Greaney has been riding that association ever since, and apparently decided the attention was pointing in only one direction. His announcement, captured in video reporting from multiple outlets, includes the line: “I wrote the episode of The Simpsons that predicted the Trump presidency. Now I’m running for president.” He adds, almost immediately, that it “sounds crazy, even to me.” That self-aware admission is either refreshing honesty or a signal that this is more performance than politics — the answer to that question matters a great deal. [1]

What an Announcement Actually Proves — and What It Doesn’t

Announcing a presidential run is easy. Filing with the Federal Election Commission, building a donor base, hiring staff, qualifying for ballots in fifty states — that is where campaigns live or die. None of the available reporting on Greaney’s bid documents any of those mechanics. Euronews and The Independent both describe his move as a “2028 White House bid,” but the sourcing rests entirely on the announcement itself, not on the organizational scaffolding that separates a genuine candidacy from a well-timed press moment. [2][3]

Wikipedia has already updated Greaney’s entry to list him as an “American television writer and political candidate,” which suggests the internet at least is taking the label seriously. [4] Whether that reflects reality or just the speed at which online encyclopedias absorb headlines is a fair question. The 2028 election is still more than two years away, which means there is time for this to grow into something real — or to quietly disappear once the media cycle moves on.

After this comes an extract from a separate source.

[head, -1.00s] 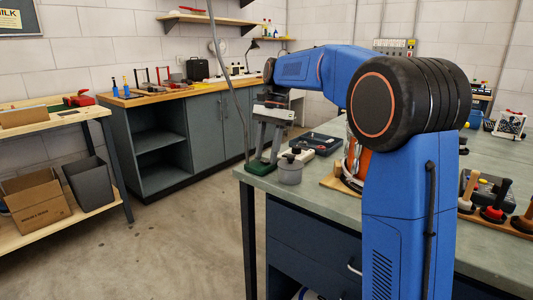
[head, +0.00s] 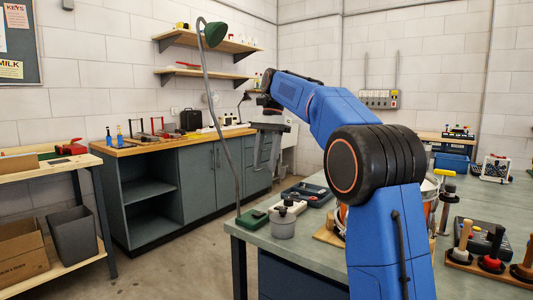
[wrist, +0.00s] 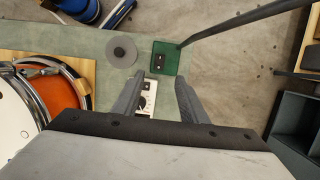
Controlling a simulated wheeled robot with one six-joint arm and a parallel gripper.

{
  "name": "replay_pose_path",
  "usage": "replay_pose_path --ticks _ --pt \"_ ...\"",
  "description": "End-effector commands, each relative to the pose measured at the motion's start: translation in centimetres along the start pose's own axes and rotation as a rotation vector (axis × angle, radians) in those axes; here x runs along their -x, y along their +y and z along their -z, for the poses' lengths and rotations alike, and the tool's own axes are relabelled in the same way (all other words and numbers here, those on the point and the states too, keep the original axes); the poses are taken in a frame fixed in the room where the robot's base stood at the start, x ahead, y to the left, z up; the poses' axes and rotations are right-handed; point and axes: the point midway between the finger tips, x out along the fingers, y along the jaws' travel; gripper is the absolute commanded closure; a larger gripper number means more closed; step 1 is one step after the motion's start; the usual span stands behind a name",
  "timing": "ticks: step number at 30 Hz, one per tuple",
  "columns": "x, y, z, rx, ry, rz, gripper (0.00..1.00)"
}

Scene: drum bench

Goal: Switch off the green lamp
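The green lamp has a green shade (head: 215,34) on a tall curved grey stem. Its green base (head: 252,217) stands at the near left corner of the bench. In the wrist view the base (wrist: 158,66) has a small dark switch piece on top; whether the lamp is lit I cannot tell. My gripper (head: 265,150) hangs above and behind the base in the head view, apart from it. In the wrist view my gripper (wrist: 160,88) is open, fingers pointing towards the base, with nothing held. A white box with a black knob (wrist: 148,97) shows below, between the fingers.
A grey round canister (head: 283,225) stands beside the base. A drum (wrist: 45,92) on a wooden board is to the left in the wrist view. A dark tray (head: 308,193) lies behind.

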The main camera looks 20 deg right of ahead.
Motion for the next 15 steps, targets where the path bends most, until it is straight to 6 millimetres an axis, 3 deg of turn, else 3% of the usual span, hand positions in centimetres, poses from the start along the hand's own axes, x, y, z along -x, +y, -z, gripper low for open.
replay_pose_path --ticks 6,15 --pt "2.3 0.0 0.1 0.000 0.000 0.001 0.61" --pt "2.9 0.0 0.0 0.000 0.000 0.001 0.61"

The Satirist-Turned-Candidate Pattern Has a Complicated History

America has a long tradition of novelty candidates who announce with fanfare and vanish without a trace. It also has a tradition of outsiders who everyone dismissed until they won. The smart read here is probably somewhere between those poles. Greaney is not a random internet personality — he is an Emmy winner with decades of professional writing experience, a demonstrated ability to communicate ideas to mass audiences, and a cultural moment that has handed him name recognition most actual politicians spend millions trying to manufacture. [2][5]

What he appears to lack, at least based on current reporting, is a policy platform, a party affiliation with any structural support, and the kind of ground-level organization that turns announcement energy into actual votes. His pitch leans heavily on the prediction angle — “a pretty good track record on seeing the future” — which is clever framing but not a governing philosophy. Voters deserve more than a well-timed pop culture reference when choosing a commander in chief, and Greaney will eventually have to answer what he actually believes about the economy, national security, and the role of government. [1]

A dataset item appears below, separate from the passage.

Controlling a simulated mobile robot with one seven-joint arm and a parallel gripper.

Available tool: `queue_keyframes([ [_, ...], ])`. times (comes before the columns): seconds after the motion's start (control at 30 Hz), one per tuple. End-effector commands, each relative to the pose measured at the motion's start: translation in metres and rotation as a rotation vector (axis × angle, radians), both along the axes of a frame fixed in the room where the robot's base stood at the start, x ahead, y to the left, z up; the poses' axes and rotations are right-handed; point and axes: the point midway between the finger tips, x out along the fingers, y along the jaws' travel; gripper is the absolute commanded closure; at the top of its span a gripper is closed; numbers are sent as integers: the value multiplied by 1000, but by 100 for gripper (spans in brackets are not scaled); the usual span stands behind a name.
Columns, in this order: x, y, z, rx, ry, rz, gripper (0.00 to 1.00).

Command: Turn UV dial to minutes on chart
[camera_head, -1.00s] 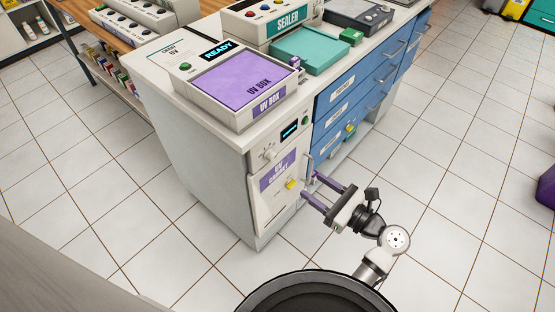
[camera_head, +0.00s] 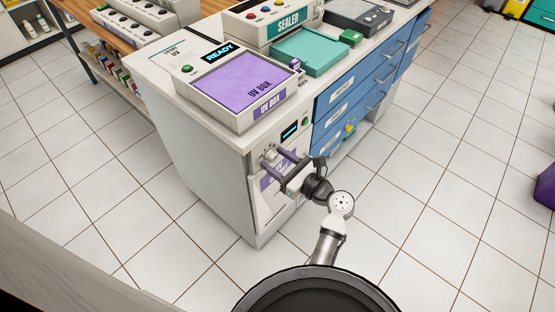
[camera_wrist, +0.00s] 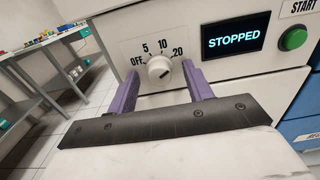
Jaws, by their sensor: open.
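The UV dial is a white round knob (camera_wrist: 159,68) on a pale panel, with OFF, 5, 10 and 20 printed around it. A short dark mark shows on its face, but I cannot tell which number it is set to. It also shows small in the head view (camera_head: 269,153). My gripper (camera_wrist: 160,72) is open, its purple fingers one on each side of the knob with gaps visible. Contact is not visible. In the head view my gripper (camera_head: 275,160) is at the cabinet front. No minutes chart is readable in these views.
A display (camera_wrist: 233,36) reads STOPPED, with a green START button (camera_wrist: 293,39) beside it. Below the dial is the UV cabinet door (camera_head: 265,208), partly hidden by my arm. The purple-topped UV box (camera_head: 240,80) stands above. Blue drawers (camera_head: 340,103) are to the right.

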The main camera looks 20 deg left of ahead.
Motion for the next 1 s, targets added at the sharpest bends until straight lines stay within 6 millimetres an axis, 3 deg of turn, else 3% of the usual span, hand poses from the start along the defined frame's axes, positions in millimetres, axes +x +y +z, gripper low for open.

Why This Story Is Worth Watching Anyway

The honest conservative read here is skepticism paired with curiosity. Skepticism because the announcement has all the hallmarks of a media stunt packaged as a campaign — theatrical self-awareness, entertainment-industry framing, zero policy substance visible in any reporting. Curiosity because the man did write something in 2000 that aged in a way few pieces of political satire ever do, and because stranger things than a TV writer reaching the national stage have happened in recent American politics. [3]

Watch whether Greaney files with the Federal Election Commission, raises real money, and starts talking about actual issues. If those things happen, this story gets genuinely interesting. If they don’t, “Bart to the Future” will remain his most prophetic work — and this campaign announcement will age as a footnote rather than a chapter.

Sources:

[1] Web – ‘Simpsons’ Writer Who Predicted Trump’s Presidency Launches His Own …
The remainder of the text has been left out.